Tuesday, 22 March 2011

Because the Night

Looking through last year's diary for something, I realised it is almost a year to the day since I saw Patti Smith. She came to Sheffield to do a concert as part of the Robert Mapplethorpe exhibition at the Graves Art Gallery. Tickets for the concert sold out very quickly, but I found out she was doing a lunch time talk in the tiny Library Theatre in the basement of the library and gallery. I took the day off work and headed into Sheffield on the bus. The bus broke down on the outskirts of the city - luckily another one did come along! When I got there the audience was mainly made up of people around my age. She was very late, and some had to head back to their city centre work places. John Robb was booked to be 'in conversation' with her. She was wonderful.

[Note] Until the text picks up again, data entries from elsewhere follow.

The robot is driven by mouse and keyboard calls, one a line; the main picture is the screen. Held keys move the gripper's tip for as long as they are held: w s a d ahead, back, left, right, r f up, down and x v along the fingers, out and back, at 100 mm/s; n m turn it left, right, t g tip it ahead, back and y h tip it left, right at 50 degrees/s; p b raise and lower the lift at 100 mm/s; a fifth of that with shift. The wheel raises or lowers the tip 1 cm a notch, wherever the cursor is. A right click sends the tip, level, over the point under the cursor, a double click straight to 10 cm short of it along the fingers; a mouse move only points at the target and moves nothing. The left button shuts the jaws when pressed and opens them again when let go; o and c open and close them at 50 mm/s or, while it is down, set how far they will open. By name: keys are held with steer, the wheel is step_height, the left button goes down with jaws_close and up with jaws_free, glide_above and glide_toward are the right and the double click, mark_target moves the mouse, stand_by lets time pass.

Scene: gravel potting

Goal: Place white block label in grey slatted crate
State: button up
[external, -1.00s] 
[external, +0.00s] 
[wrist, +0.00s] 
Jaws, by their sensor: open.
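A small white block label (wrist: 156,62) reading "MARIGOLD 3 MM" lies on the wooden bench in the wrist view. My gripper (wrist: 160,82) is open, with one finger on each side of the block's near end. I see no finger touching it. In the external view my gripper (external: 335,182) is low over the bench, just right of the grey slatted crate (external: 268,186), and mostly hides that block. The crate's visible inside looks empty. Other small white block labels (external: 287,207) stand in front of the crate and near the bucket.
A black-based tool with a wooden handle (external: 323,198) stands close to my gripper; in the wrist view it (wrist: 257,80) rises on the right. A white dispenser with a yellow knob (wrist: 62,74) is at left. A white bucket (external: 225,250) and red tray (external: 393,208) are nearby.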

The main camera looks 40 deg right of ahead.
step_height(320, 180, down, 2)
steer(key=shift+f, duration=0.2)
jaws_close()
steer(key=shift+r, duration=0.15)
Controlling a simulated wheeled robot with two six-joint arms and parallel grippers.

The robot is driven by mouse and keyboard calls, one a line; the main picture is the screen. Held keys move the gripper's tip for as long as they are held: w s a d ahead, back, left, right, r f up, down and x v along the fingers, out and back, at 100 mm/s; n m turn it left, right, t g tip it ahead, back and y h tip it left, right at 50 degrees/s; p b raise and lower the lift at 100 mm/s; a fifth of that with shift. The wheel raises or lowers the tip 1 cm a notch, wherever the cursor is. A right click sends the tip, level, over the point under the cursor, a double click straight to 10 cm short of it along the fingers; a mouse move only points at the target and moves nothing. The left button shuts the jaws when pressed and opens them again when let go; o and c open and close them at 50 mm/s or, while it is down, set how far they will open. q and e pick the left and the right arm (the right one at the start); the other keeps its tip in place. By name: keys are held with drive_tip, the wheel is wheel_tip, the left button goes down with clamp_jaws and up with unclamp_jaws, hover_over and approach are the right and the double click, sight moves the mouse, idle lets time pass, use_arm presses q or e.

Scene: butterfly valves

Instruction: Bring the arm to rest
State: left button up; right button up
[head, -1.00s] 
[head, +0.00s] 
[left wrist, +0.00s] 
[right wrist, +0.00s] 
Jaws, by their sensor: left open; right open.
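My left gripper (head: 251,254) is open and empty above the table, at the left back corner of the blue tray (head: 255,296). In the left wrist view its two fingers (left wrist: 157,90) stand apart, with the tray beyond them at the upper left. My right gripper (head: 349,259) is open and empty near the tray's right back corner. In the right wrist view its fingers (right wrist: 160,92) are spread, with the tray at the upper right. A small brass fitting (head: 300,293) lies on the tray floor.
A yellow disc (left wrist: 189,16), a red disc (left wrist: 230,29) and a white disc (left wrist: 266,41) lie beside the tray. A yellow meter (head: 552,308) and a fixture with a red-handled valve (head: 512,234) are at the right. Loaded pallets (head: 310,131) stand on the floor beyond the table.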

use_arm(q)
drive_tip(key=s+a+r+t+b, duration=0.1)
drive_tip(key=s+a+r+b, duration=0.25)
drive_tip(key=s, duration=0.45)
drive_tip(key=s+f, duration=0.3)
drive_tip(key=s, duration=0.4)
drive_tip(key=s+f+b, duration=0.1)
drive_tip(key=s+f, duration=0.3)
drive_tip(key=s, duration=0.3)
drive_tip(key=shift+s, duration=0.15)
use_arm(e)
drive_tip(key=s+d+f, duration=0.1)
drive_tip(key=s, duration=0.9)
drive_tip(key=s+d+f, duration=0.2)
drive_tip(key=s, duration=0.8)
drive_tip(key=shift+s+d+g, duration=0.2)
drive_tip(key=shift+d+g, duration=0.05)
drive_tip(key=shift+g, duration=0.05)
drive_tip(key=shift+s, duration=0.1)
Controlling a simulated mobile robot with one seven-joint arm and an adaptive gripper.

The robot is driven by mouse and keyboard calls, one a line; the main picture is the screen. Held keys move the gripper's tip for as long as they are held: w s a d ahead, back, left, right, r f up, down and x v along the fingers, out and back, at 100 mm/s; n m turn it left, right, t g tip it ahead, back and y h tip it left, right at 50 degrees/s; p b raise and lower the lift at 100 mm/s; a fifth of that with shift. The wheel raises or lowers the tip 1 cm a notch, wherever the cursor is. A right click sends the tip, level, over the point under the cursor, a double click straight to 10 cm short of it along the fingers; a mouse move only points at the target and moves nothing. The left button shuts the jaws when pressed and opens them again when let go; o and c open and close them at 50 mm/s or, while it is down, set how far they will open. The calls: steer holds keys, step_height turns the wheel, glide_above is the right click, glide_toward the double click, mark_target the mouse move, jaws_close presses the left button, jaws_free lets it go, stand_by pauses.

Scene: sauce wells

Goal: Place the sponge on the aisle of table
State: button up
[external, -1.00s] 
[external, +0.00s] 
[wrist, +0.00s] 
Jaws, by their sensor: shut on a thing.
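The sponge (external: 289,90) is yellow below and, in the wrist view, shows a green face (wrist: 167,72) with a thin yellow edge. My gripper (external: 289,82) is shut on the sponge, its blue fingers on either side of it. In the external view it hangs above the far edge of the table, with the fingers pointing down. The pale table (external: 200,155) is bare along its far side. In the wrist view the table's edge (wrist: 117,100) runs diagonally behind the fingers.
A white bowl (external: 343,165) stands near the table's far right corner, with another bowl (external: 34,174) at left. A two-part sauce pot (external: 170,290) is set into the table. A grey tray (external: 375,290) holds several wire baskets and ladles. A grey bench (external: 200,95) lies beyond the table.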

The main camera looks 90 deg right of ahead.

Just Kids had recently been published, and she and John talked about her early career and her relationship with Robert Mapplethorpe. She also spoke of her decision to take a break from her career to raise her family. She was totally inspiring- someone you would love to call your friend. She ran over time, and called her guitarist up on stage at the end. As she sang "Because the Night Belongs to Lovers" we all joined in. What a privilege. If you had ever told me back when I first listened to her records that one day, decades down the line, I'd be in a tiny theatre in Sheffield singing along with her, I would have thought it was pure fantasy. Wish I could do it again.